→ **Given exercise**:
Pull out every line from the line containing "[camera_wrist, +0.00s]" through the end of the material, both ends included, and reproduce it exactly. Keep pictures out.

→ **Information supplied**:
+ + + + +
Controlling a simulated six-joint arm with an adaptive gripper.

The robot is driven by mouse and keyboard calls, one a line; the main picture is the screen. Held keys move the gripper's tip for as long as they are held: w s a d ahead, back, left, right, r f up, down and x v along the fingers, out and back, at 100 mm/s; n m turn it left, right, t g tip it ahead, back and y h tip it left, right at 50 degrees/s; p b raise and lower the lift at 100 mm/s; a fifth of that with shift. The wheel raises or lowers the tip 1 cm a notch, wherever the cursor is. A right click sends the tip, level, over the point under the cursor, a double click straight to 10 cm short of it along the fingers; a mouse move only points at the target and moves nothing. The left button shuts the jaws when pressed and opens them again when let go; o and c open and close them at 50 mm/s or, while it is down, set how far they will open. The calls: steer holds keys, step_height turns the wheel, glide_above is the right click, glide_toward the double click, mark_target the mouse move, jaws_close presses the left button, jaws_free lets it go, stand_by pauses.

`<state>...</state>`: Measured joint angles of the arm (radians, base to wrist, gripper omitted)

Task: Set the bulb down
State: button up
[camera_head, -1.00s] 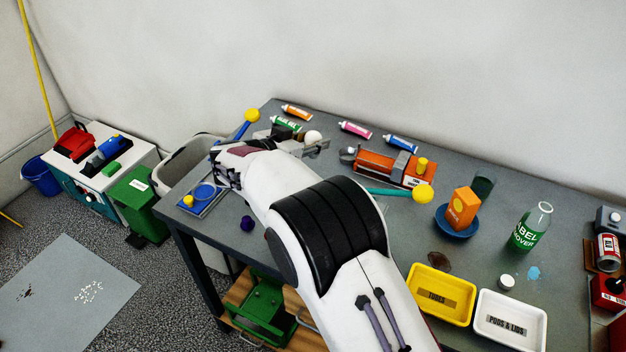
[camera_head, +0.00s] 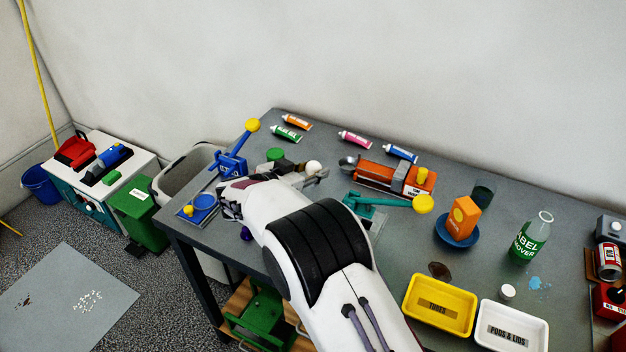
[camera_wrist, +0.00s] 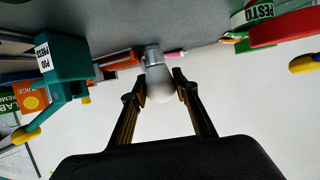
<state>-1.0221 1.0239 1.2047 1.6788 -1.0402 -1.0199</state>
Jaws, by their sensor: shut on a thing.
+ + + + +
→ **Result for this task**:
[camera_wrist, +0.00s] 
<state>-1.0221 1.0239 1.2047 1.6788 -1.0402 -1.0199</state>
Jaws, by their sensor: shut on a thing.

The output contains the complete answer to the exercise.